Begin

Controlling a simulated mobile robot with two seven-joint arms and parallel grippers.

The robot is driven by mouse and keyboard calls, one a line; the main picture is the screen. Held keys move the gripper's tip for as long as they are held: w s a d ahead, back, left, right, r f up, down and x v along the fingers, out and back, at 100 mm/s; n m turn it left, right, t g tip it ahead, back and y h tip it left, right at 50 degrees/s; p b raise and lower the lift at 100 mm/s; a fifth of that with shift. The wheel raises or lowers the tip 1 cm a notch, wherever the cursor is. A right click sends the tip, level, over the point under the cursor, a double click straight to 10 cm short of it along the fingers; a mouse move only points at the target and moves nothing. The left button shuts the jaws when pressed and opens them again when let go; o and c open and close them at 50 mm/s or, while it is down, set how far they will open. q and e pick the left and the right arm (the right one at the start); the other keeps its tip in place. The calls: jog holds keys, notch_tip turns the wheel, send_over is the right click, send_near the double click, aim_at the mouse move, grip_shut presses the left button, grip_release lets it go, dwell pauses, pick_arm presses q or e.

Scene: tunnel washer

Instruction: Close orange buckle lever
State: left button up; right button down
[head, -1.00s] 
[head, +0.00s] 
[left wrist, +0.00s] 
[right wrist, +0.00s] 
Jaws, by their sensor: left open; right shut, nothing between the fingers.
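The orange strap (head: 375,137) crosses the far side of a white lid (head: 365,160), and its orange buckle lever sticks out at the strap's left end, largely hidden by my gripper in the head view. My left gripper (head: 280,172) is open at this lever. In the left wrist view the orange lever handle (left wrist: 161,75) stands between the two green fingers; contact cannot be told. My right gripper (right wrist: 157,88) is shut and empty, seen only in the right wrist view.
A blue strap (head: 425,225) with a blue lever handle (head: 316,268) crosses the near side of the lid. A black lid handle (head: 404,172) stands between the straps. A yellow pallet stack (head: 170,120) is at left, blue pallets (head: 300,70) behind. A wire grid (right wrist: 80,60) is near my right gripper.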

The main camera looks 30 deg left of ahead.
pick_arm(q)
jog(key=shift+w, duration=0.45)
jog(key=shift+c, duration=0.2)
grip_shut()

End
Begin

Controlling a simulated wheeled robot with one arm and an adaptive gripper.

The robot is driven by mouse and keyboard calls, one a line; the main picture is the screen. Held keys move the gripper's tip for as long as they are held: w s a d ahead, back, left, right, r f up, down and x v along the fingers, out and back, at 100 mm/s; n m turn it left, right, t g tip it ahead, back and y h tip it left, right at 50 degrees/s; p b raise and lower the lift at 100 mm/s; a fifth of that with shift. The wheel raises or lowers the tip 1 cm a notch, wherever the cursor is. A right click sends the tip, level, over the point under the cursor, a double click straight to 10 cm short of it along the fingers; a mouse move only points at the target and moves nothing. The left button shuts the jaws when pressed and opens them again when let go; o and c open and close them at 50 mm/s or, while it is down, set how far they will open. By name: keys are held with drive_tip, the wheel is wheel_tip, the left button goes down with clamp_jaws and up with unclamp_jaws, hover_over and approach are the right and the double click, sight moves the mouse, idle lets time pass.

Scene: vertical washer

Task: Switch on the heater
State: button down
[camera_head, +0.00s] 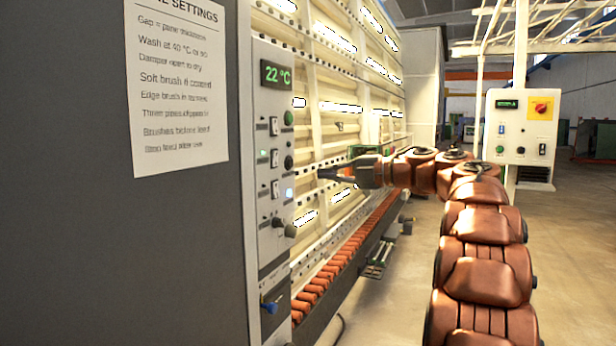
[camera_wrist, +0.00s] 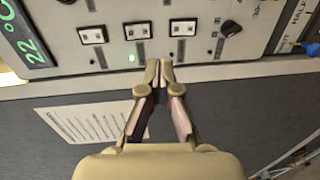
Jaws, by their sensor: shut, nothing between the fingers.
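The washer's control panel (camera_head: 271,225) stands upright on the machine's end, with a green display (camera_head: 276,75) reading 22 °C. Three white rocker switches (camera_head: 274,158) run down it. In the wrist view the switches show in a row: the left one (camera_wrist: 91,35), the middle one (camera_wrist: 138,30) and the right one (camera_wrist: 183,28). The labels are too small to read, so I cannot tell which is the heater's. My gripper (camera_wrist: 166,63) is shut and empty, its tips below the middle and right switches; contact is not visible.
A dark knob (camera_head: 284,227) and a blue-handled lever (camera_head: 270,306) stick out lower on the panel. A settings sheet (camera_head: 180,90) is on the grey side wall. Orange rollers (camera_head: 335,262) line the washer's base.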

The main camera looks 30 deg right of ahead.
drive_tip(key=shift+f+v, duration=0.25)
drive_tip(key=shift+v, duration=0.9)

End

EXERCISE REQUIREMENTS =
Report how many lines contain "Scene". Give nothing but the number.

THE SOLUTION =
2